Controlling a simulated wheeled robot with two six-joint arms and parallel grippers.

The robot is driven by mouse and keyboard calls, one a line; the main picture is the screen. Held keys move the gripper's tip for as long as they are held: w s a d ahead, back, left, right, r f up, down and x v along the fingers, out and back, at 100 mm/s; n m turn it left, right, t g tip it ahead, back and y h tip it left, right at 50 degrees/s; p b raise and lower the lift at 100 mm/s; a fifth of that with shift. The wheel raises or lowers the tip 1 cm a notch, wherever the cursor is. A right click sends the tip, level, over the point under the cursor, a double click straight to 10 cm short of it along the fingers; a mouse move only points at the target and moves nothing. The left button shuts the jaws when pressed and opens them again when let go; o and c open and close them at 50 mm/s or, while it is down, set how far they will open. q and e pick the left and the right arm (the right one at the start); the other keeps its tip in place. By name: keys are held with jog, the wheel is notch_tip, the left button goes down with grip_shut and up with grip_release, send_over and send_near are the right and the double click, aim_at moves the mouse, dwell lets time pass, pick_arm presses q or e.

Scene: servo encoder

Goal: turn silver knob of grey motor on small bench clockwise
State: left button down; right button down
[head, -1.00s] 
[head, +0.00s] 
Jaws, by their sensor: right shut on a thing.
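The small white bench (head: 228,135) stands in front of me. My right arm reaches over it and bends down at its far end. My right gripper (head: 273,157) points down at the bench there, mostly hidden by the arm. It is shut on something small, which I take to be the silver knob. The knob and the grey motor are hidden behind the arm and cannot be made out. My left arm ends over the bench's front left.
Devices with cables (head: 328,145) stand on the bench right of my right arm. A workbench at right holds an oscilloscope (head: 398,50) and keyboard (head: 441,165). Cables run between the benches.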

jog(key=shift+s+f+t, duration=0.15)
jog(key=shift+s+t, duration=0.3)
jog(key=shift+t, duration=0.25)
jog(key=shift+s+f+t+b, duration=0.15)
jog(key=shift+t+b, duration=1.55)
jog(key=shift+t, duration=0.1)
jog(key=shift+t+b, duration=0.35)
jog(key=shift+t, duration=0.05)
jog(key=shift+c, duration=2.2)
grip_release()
==
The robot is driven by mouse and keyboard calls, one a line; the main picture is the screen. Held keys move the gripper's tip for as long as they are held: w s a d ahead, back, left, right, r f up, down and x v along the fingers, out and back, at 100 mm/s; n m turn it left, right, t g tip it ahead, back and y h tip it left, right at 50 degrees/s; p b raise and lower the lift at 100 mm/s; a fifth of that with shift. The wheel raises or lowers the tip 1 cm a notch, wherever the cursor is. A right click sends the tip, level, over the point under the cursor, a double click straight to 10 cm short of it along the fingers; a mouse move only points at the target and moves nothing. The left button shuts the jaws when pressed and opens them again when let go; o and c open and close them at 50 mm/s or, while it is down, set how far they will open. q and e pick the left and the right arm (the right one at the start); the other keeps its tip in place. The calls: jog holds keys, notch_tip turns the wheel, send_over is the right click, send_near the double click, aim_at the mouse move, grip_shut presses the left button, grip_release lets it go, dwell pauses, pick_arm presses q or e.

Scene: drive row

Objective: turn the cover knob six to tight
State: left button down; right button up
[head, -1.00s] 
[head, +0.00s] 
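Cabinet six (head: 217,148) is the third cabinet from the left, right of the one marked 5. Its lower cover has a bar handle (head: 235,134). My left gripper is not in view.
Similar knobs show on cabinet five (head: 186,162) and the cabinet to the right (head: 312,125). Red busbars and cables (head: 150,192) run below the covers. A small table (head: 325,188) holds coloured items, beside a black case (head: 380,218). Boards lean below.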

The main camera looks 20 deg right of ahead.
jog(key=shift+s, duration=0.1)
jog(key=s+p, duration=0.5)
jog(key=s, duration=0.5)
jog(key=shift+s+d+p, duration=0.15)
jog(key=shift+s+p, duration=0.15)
---
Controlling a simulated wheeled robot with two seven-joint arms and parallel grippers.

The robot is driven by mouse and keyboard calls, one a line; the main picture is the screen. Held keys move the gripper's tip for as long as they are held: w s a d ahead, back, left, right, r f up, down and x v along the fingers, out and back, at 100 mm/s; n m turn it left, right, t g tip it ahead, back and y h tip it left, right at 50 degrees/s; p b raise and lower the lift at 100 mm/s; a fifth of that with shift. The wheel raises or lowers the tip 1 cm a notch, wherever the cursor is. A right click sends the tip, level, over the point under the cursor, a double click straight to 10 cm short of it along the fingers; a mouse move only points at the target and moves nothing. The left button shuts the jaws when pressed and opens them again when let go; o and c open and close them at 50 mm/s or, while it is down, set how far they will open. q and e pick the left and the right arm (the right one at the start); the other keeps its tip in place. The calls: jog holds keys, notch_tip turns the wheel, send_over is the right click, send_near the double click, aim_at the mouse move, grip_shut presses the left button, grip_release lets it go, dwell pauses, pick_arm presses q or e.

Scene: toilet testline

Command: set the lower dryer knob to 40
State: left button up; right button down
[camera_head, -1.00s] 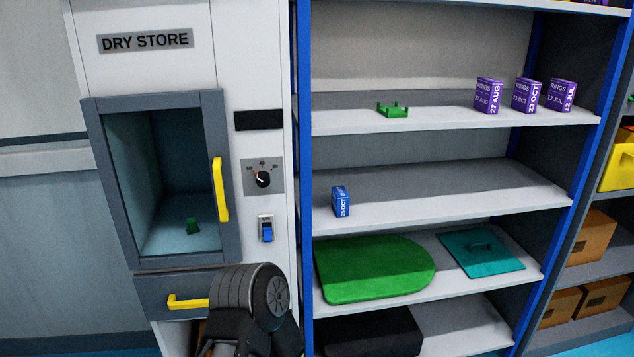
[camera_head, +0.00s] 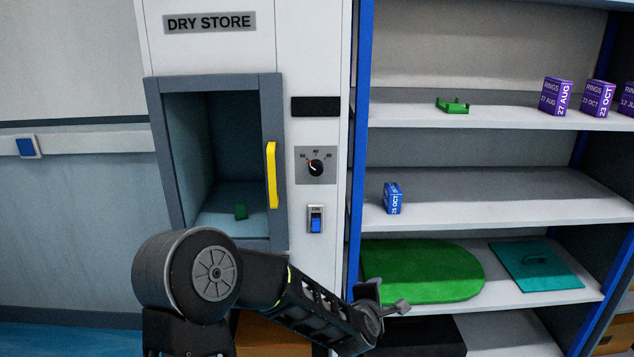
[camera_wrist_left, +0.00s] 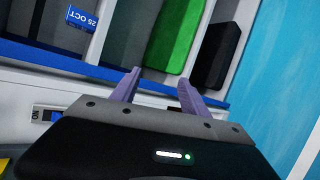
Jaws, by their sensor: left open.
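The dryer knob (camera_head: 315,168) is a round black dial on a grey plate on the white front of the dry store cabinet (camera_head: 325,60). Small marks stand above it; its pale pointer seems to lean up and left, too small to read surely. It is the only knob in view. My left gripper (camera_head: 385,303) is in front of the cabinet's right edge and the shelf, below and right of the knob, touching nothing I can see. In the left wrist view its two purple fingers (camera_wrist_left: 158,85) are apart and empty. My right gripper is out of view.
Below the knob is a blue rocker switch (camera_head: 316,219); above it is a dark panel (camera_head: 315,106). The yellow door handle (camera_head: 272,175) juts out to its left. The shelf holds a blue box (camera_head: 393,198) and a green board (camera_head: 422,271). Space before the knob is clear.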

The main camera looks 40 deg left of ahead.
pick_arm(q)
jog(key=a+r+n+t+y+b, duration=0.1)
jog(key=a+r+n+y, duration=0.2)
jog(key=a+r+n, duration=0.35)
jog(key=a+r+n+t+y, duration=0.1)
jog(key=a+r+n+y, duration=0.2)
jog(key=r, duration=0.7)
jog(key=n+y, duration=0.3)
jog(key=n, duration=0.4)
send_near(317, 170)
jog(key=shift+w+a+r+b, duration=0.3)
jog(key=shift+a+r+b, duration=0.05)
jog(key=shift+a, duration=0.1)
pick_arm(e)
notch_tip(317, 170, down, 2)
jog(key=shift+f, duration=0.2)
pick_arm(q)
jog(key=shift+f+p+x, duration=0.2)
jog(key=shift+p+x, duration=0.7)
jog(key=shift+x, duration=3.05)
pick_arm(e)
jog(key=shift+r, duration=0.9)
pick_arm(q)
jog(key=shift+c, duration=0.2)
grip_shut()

What the exercise asks ▸ Report how many lines of the data hold the string "arms"; give only the number.

Output of the task ▸ 2